Dad knew that the German would not be allowed to keep binoculars in a prison camp. In WWII American soldiers always received cigarettes with their K-Rations, and Dad was a non-smoker.  Dad also knew that for the German officer, cigarettes would be like money in the prison camp.  He gave the man plenty.

The war was winding down, the Nazis were on the run, back to the Fatherland, and Dad wasn’t in immediate danger.  Or so it seemed.Riding in an open half-track with some other soldiers, one of the men decided to have a can of soup.  Dad described the canned soup as having a fuse in a metal tube, down the center of the can.  You’d poke a hole in the top of the can, light the fuse in the middle, and then open the can and have hot food!  Great stuff!  Well, the soldier lit the fuse, but forgot to use his GI can opener to poke a hole in the can lid. – “TAKE COVER!!!”  All the men were indeed covered, (including those boots), by a hot mess.  The “celery soup bomb” had gotten them all!  I still remember Dad, laughing as he told the story of the “celery soup bomb.”    
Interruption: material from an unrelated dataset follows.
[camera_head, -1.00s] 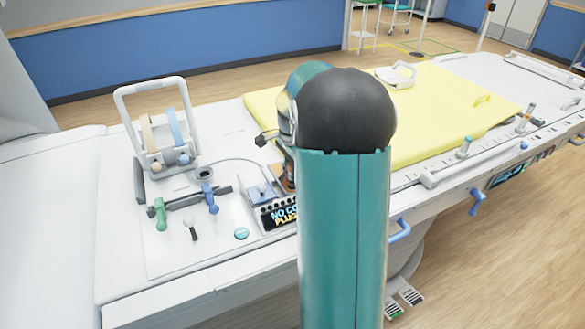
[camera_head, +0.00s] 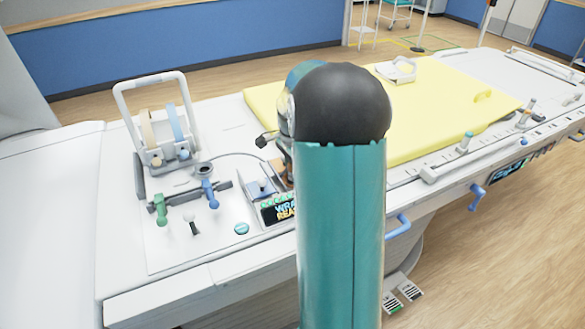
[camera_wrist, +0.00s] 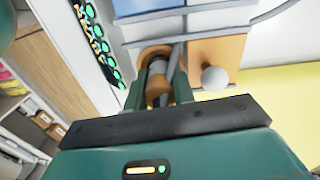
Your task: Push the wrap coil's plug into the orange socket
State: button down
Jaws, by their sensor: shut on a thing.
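My gripper (camera_wrist: 158,88) is shut on the plug (camera_wrist: 158,68), a dark and copper-coloured cylinder. The plug's far end sits in the round orange opening; its exact depth is hidden. A grey cable passes beside it. In the head view, my arm hides most of the gripper and plug; part of the orange block (camera_head: 279,168) shows. A thin cable (camera_head: 240,156) arcs over the console. I cannot tell which part is the wrap coil.
The console display (camera_head: 280,209) shows partly hidden text starting "WRA" and "REA". Green lights (camera_wrist: 97,45) line its edge. Blue and green levers (camera_head: 209,192), a white frame (camera_head: 152,120) and a yellow pad (camera_head: 440,110) are on the table. Floor in front is clear.

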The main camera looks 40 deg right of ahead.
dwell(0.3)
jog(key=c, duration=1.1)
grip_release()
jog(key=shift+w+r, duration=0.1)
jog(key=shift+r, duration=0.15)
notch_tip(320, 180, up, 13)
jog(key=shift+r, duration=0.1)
Dad didn’t speak of the war for 50 years.  My brother and I learned not to ask.  But in his 70s, Dad opened up a little, and these are some of his memories of World War II.  I wasn’t as close to Dad as my kids are to me.  Dad, a man of his times, was a tight lipped stoical sort.  I’m happy he shared these and other stories with me before he died.  My sister Kate sent me the boots, just as they are.  Getting older myself now, I think that the boots (and the feet that wore them) are better appreciated by us all, and not left setting in my garage.  Amazing to me, today, that young men, 18 or 19 years old fought Hitler’s armies and helped to deliver Europe from the scourge of National Socialism in 1945.